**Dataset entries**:
────────────────────

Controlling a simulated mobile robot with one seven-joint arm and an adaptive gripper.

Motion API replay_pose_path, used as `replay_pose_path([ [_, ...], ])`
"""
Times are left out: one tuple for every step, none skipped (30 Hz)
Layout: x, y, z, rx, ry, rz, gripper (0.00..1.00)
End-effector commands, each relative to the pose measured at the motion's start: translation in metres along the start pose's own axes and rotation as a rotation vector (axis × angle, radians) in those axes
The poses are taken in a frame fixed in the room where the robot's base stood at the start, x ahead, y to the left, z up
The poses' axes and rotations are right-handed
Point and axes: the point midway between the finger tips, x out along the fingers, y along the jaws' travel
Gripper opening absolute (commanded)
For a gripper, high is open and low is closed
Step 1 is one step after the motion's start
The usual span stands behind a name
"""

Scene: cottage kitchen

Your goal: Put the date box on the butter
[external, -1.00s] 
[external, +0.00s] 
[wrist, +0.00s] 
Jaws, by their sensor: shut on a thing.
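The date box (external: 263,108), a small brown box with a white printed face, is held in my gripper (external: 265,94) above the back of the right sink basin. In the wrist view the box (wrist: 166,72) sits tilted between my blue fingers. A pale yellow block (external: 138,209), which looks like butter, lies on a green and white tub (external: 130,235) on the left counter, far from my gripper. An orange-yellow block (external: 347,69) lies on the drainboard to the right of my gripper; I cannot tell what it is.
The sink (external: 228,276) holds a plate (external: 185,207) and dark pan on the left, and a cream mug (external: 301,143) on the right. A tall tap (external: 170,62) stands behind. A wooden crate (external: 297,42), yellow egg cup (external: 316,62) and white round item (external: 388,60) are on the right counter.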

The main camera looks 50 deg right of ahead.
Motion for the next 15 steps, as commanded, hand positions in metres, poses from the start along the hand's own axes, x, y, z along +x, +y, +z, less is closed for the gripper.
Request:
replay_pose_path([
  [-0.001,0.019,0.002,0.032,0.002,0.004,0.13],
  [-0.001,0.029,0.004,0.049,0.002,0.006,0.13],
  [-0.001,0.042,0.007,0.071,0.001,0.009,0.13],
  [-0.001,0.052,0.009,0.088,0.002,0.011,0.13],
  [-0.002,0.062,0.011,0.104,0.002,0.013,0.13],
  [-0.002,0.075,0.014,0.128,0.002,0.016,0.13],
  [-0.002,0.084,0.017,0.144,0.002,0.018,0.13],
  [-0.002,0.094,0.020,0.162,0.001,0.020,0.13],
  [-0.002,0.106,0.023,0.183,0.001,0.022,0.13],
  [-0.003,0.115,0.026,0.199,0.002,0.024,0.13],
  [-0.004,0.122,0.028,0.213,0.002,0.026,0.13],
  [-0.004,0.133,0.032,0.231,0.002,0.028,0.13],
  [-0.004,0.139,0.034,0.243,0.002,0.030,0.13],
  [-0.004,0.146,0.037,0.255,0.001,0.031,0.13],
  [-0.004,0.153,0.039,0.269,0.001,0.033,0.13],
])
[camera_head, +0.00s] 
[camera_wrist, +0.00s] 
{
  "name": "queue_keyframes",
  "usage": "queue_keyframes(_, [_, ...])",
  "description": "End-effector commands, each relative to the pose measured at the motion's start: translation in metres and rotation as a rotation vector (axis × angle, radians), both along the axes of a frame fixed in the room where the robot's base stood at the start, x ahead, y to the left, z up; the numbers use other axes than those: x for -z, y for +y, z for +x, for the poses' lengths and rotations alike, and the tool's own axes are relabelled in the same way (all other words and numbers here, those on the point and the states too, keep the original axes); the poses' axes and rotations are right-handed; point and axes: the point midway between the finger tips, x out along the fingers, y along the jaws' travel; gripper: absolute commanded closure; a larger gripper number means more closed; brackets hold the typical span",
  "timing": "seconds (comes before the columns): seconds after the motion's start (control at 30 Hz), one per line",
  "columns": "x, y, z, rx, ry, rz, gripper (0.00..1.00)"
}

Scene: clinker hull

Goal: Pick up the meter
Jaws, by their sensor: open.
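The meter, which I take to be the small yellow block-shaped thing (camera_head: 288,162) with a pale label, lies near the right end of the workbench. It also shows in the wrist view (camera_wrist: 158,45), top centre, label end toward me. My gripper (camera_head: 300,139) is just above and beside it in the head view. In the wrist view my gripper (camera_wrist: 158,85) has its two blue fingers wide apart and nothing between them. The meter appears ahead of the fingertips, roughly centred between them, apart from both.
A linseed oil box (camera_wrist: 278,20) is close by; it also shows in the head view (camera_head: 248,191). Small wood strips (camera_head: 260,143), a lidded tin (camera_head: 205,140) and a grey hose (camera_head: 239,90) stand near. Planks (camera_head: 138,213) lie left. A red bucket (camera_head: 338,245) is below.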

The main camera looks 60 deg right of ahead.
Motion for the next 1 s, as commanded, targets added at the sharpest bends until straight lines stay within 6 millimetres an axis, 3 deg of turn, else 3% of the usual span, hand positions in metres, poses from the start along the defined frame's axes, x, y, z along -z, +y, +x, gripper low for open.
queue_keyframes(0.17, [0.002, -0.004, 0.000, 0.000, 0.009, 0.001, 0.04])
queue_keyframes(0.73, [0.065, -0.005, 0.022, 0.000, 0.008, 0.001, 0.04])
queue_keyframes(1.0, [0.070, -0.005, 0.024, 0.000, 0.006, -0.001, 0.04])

────────────────────

**WHAT YOU WILL DO**: What is the number of lines in the records that contain the string "after"? Give only that number.

**TASK RESULT**: 2